You know who I'm talking about.
He or she may be the office Whiner, Gossip, Know-It-All, Slacker, Brown-Noser, or your self-proclaimed Best Friend. No matter what the title, you know this co-worker is enough to make you up and quit (or worse!).
First, let's break down why these tactics work on the following Instigators:
THE WHINER: This co-worker is never pleased. He or she complains about management, other co-workers, his or her workload, and everything in between to anyone who will hear it. Why? He/she just wants attention.
THE GOSSIP: Similar to the Whiner, the Gossip will talk to anyone about anything and at any time but, usually, to you when you're the busiest. The Gossip will take up hours of your time talking about everyone else's personal lives. Why? He/she struggles with low self-esteem.
THE KNOW-IT-ALL: This co-worker has to remind everyone that they have had the best education, have the longest tenure, or the like. Why? The Know-It-All believes he/she is under appreciated.
THE SLACKER: The Slacker is the co-worker who got his or her job solely by a connection. This person has only ever followed through to keep his/her job but has never gone out of his/her way to be helpful or contribute to the team as a whole. Why? The Slacker is likely distracted by personal issues or lazy... Most likely lazy.
THE BROWN-NOSER: We all know this co-worker. The self-serving Brown-Noser appears to be helpful but only when it benefits his/her own interest. The Brown-Noser is incredibly annoying because he/she is the teacher's pet, or boss' pet, and gets special privileges or rewards for being overly helpful in a not-so-genuine fashion. Why be a Brown-Noser? He/she is highly ambitious but not a natural team player.
THE BEST FRIEND: This co-worker is so desperate for attention (and affection) that he/she would glue himself/herself to your hip if possible. This person is a huge distraction as well as a pain because the Best Friend is just so nice. Why? The Best Friend is likely struggling with something in his/her personal life and is lonely or depressed. He/she hides it well for a while, but this is a sticky trap posed by a co-dependent person.
So what can you do to tolerate and professionally "handle" your new work pain?
1 | Smile and Say "Hello!"
Cliche? Yes. Effective? Definitely. It's amazing what a positive attitude will do for your work week and sanity. The instigators seem to target those who don't seem so happy to see them, so beat them to the punch with a smile and a friendly greeting.
2 | Be Helpful
Being helpful is a great defense against the Whiner and the Know-It-All.
Going out of your way to do something for one of these Instigators is a great way to keep them from moseying your way (WARNING! This tactic is not recommended for the Best Friend). The Whiner will have little to complain about (He/she may even sing your praises!), and the Know-It-All will feel like you take them more seriously (than you actually do).
3 | Talk Less
You could definitely help yourself when it comes to the Whiner, the Gossip, and the Best Friend.
Maybe the Whiner or the Best Friend really needs someone to talk to over dinner sometime.

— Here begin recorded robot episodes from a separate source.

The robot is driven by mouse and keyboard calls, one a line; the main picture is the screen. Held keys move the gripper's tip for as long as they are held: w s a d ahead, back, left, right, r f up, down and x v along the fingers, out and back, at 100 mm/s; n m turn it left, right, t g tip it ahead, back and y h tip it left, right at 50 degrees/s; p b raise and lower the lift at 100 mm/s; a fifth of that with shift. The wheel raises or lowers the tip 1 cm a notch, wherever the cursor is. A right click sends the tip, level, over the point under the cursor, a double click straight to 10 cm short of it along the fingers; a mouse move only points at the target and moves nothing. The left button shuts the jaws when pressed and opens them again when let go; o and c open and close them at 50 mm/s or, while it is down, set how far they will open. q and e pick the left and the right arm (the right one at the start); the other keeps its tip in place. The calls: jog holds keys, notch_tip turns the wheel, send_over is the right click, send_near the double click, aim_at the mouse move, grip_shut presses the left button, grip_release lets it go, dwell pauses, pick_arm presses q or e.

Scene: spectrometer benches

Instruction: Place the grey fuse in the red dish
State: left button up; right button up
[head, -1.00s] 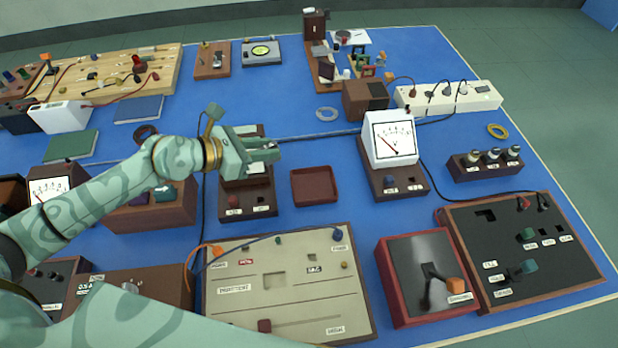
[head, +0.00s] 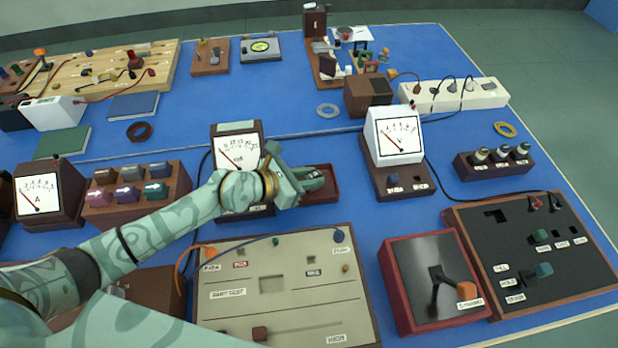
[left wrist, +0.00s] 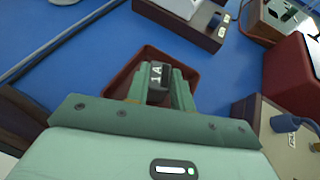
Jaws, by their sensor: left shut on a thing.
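The red dish (head: 328,190) is a shallow square tray on the blue bench near the middle of the head view. My left gripper (head: 318,180) is over the dish and hides part of it. In the left wrist view my left gripper (left wrist: 160,88) is shut on the grey fuse (left wrist: 157,78), a small dark grey piece marked "1A". The dish (left wrist: 197,72) shows behind and around the fuse. I cannot tell whether the fuse touches the dish floor. My right gripper is not in view.
A white-faced voltmeter (head: 395,138) stands right of the dish, another meter (head: 238,155) left of it behind my arm. A beige panel (head: 290,300) lies in front. Blue bench is clear just behind the dish.

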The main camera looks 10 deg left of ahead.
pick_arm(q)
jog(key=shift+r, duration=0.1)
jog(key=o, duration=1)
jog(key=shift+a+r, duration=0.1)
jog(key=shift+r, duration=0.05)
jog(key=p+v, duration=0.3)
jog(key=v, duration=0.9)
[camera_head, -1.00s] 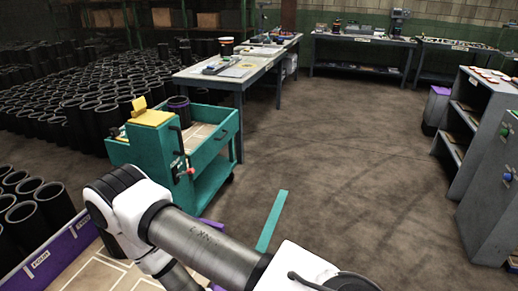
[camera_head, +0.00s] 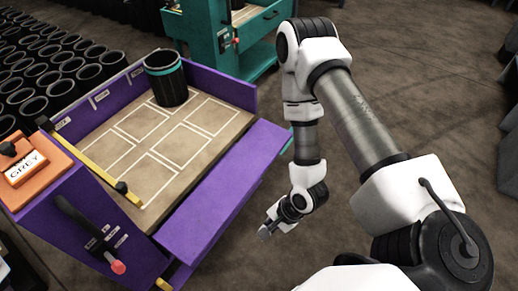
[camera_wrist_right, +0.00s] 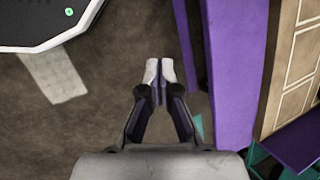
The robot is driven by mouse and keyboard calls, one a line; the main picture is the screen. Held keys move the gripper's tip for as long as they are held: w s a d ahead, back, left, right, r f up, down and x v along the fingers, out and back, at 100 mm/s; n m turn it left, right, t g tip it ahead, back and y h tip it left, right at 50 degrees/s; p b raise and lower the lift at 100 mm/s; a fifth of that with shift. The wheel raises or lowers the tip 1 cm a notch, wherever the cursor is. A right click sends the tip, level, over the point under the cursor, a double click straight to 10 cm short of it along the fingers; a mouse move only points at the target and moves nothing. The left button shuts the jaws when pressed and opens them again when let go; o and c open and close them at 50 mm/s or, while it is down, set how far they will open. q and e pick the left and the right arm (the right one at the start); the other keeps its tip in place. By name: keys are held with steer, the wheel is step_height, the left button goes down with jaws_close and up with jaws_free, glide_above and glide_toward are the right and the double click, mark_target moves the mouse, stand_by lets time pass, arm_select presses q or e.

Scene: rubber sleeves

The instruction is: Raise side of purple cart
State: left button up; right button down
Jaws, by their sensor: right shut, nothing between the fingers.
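The purple cart (camera_head: 198,84) stands at left in the head view, with a tan bed (camera_head: 172,147) marked by white outlines. Its near-right side panel (camera_head: 226,188) is folded down and slopes outward from the bed; the back wall is upright. The panel also shows in the right wrist view (camera_wrist_right: 234,70), right of the fingers. My right gripper (camera_head: 266,232) is low, just right of the panel, apart from it. In the right wrist view my right gripper (camera_wrist_right: 160,72) is shut and empty above the floor. My left gripper is out of view.
A black sleeve with a teal band (camera_head: 166,78) stands at the bed's back corner. The cart carries an orange block marked GREY (camera_head: 28,168) and a red-tipped black lever (camera_head: 88,232). A teal cart (camera_head: 262,45) stands behind. Many black sleeves fill the left; floor right is open.

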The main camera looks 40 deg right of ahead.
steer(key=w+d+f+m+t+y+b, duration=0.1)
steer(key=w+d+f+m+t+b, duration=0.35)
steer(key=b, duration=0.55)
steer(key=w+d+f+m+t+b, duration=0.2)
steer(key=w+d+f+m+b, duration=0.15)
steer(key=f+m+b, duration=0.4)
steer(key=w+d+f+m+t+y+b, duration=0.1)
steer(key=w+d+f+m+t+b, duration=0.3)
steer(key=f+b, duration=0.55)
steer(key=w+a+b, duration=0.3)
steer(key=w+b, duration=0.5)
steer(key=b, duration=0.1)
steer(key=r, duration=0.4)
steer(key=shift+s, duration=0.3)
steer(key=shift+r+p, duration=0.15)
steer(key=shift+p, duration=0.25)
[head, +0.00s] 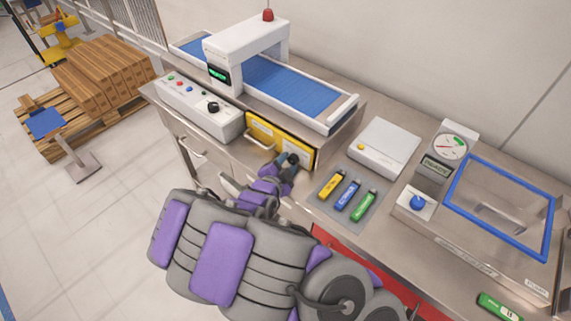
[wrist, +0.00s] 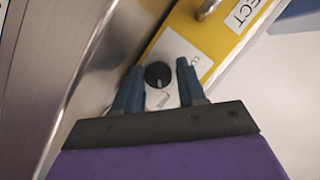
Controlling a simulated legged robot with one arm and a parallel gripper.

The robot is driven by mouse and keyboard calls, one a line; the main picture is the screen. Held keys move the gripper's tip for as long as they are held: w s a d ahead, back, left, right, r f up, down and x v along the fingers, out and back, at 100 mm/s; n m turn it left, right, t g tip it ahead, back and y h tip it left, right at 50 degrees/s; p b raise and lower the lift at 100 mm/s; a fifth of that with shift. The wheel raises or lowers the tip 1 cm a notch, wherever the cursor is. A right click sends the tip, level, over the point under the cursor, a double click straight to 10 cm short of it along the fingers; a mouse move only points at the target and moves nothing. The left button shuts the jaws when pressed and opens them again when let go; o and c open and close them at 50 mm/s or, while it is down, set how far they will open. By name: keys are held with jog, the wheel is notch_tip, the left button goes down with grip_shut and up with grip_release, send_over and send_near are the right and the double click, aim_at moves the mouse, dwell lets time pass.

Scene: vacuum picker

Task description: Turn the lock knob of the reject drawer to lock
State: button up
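The reject drawer (head: 264,138) has a yellow front below the conveyor in the head view. Its yellow front (wrist: 218,35) also fills the upper middle of the wrist view, with a label ending in "ECT". The black lock knob (wrist: 158,75) sits on a white plate at the drawer's end, with a pale pointer mark on it. My gripper (wrist: 157,80) is open, its two blue-grey fingers on either side of the knob, with gaps showing on both sides. In the head view my gripper (head: 289,160) is at the drawer's right end and hides the knob.
A control box (head: 200,108) with buttons and a black dial stands left of the drawer. The conveyor (head: 285,85) with its scanner arch is above. Yellow, blue and green items (head: 347,193) lie on a grey mat to the right. A drawer handle (wrist: 205,8) juts near the fingers.

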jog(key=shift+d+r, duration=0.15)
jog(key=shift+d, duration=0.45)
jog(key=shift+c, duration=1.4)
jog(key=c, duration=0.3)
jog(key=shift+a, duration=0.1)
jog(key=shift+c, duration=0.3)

We all know the Gossip feeds on information, but maybe he/she is having a rough time outside of work is using gossip as a coping mechanism. Talk less and listen more to pick up on clues to what these Instigators are really saying.
4 | Say No To Gossip
This should be obvious, especially when it comes to the Gossip.
This is also a very effective tactic for the Whiner, the Know-It-All, and the Best Friend. These co-workers feed off you and your every word. Don't provoke the Whiner with complaints or the Gossip with personal details. Don't encourage the Best Friend either. He/ she will never leave you alone if you feed the beast!
5 | Take A Coffee Break
There comes a time for a one-on-one conversation, especially with the Slacker and the Brown-Noser.
Keep the invitation light and pleasant, such as asking for a coffee break or lunch together. Whatever you do, take the conversation away from the workplace. Let them know that there is a problem and that his/her behavior is affecting your work ethic. See if there is an appropriate explanation.
6 | Ask Questions
Often conflict in the workplace is simply a misunderstanding. When the lines of communication break and are replaced by stereotypes, we often forget to clarify the issue.
When you're hashing it out with an Instigator, identify that the working relationship is negatively affecting you and ask them to clarify what they think is happening. You can offer up a few solutions, but give the Instigator a chance to contribute to the solution.
7 | Get Some Help
Particularly with the Slacker and the Best Friend, getting your supervisor involved is the best approach.
An employer will always be on your side if the Instigator is negatively impacting the workplace (even if it's just your workspace). Be cautious to tattle on the Know-It-All or Brown-Noser because often they are producing more positive results in the workplace than you may know about. Choose your battles wisely.